Laura Wainwright reviews Damian Walford-Davies latest collection, Witch.
‘My garden borders on the deadfold / where they murder down the lambs’, Thomas Love, a priest living in an English village in the mid-seventeenth century, ruefully confides in the opening section of Damian Walford-Davies’s brooding book-length poetic sequence, Witch. In this fascinating and deeply unsettling work, Walford-Davies vividly recreates the world of the Suffolk witch hunts, where scores of women and men were persecuted and brutally punished for allegedly practicing witchcraft. The largest witch trial in English history – an event that culminated in the execution by hanging of eighteen people – took place in the Suffolk village of Bury St Edmonds in 1645.
Set two years prior to this, from February 1643 through to March 1644, in the midst of the English Civil War, Witch records the events and exposes the social climate of hypocrisy and suspicion, and zealotry and corruption, that feeds malicious rumours about a mother and daughter and leads to their indictment as witches.
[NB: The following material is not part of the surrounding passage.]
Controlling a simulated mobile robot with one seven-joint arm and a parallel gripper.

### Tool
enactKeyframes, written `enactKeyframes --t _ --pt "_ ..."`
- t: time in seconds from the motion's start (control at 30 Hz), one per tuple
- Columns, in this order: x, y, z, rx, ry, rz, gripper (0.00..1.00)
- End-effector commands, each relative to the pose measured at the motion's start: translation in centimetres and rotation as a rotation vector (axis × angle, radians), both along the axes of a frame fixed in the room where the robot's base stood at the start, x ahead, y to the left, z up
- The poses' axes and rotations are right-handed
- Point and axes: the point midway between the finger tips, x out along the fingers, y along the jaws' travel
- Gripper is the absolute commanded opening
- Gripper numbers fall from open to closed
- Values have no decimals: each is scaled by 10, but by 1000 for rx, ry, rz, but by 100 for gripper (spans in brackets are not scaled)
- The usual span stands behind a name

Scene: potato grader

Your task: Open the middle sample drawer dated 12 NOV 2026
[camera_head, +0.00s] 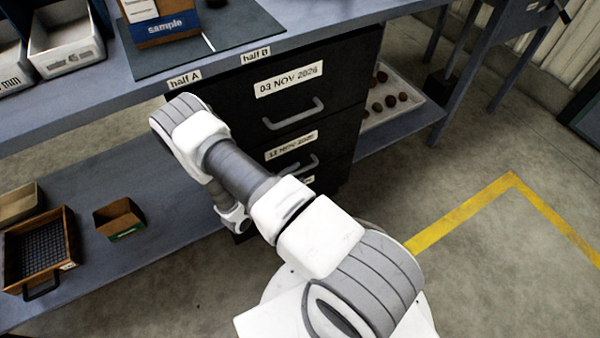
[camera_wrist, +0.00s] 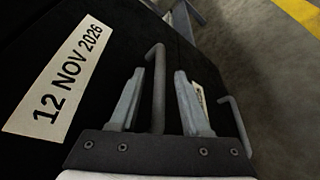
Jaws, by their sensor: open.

Its seven parts, in which the characters at the centre of the hysteria all put forward their conflicting, subjective and often skewed accounts – from gossiping, superstitious villagers to the Witchfinder General-like Francis Hurst, ‘Discoverer of witches’, and Valentine Lind, the ‘Judge of Assize’ – lend the book an irresistible narrative drive. ‘She came / towards me on the causeway’, Nicolas Strelley, an influential local gentleman, claims, for example:
flaunting spears of loosestrife
from the marsh. My horse
shucked, stammered – pitched
me into rippling weed.
From the brink she offered
flowers. Sodden, I saw
my wife again, a woman
on a slender lip of land
drawn shrill against the sky.
Her purple petals dazzled. Love!
I tendered. Then I said it: witch.
Walford-Davies maintains the taut couplet form of the above lines throughout, eloquently reinforcing the poems’ interrelated themes of fear, obduracy and control. In its exploration of these themes and, of course, in its historical subject matter, Witch cannot escape comparison with Arthur Miller’s dramatic portrayal of the more famous 1692 witch trials in Salem, Massachusetts. Just as The Crucible spoke to the realities of McCarthyism in 1950s America, however, Witch has a similarly ‘shrill’ parabolic quality, warning against ongoing intolerance, discrimination and abuses of power in our twenty-first century world.